There are many different stores now selling EPUB ebooks. We have a list on the Buy EPUB ebooks resource page, or use our site’s search bar, where we’ve included all the top online stores.

Here at epubBooks we also provide plenty of EPUB classics for free download, which you can access by selecting the ‘Free’ price option on the search pages.

Borrowing from your Local Library

For more information on how to get Library EPUB books, checkout our Blog post; Library Books & eReaders

Pros and Cons of the Sony Reader Touch Edition

Pros

  • Enhanced user interface, making full use of the touch screen.
  • Built-in British/American dictionary.
  • Annotations/Memo/Handwriting/Drawing functionality.
  • 5 font sizes and full page zoom function; including on PDF’s and images.
  • Accelerated forward/backward page turns (over 3 pages per second).
  • Comes with a soft-cover pouch instead of the heavy hard-cover, thus reducing weight.

Cons

  • Screen background is a little darker than on the PRS-505.
  • Touch screen makes the display slightly shiny.
  • Now feels like you’re reading through the screen rather than with the text on it; due to the addition of touch surface.
  • Needs a firm press of the finger for the touch to work (no problems when using stylus).
  • Only comes with a soft-cover pouch, so less protection.
  • No Wireless or Wi-Fi.

Conclusion

One of the strongest assets of a dedicated ebook reader, is the paper-like displays and long battery life that give an amazing reading experience. With the new Touch Edition, Sony has certainly added to that experience.

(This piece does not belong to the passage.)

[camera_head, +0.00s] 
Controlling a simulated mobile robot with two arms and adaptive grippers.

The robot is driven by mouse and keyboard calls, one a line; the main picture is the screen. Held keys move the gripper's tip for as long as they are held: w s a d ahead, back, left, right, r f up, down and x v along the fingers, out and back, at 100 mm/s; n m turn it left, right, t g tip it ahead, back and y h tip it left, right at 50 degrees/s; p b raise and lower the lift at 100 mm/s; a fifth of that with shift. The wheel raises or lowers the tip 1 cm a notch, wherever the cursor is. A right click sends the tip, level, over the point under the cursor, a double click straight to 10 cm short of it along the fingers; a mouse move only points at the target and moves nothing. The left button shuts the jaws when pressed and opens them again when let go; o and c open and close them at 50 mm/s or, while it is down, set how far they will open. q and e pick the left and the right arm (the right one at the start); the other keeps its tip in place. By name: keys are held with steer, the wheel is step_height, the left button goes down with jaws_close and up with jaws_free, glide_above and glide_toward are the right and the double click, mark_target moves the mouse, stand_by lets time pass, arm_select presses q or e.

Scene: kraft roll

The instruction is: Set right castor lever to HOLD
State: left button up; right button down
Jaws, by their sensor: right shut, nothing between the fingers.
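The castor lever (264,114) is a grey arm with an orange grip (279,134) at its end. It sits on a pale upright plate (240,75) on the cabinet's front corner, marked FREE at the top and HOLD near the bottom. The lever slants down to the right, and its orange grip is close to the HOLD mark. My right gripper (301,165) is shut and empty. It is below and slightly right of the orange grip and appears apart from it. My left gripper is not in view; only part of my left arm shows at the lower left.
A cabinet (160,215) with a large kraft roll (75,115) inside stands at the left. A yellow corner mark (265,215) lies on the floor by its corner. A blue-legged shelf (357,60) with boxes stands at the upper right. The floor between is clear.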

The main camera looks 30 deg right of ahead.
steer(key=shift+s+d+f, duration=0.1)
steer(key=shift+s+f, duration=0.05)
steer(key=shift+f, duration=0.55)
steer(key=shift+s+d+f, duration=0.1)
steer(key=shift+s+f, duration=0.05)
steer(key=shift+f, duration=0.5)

Annotations and the built-in dictionary are fantastic additions and if Sony can make it possible to add other dictionaries, such as translators, then this reader could be the first step in allowing students to realistically use a dedicated reader for study purposes.

With the Touch Edition, Sony has given us one of the best designed readers on the market and with the touch screen marrying perfectly with the new user interface, we have a couple features which really make this one of the most desirable ebook readers around, and should be a serious contender if you’re looking to upgrade or be buying an eReader for the first time.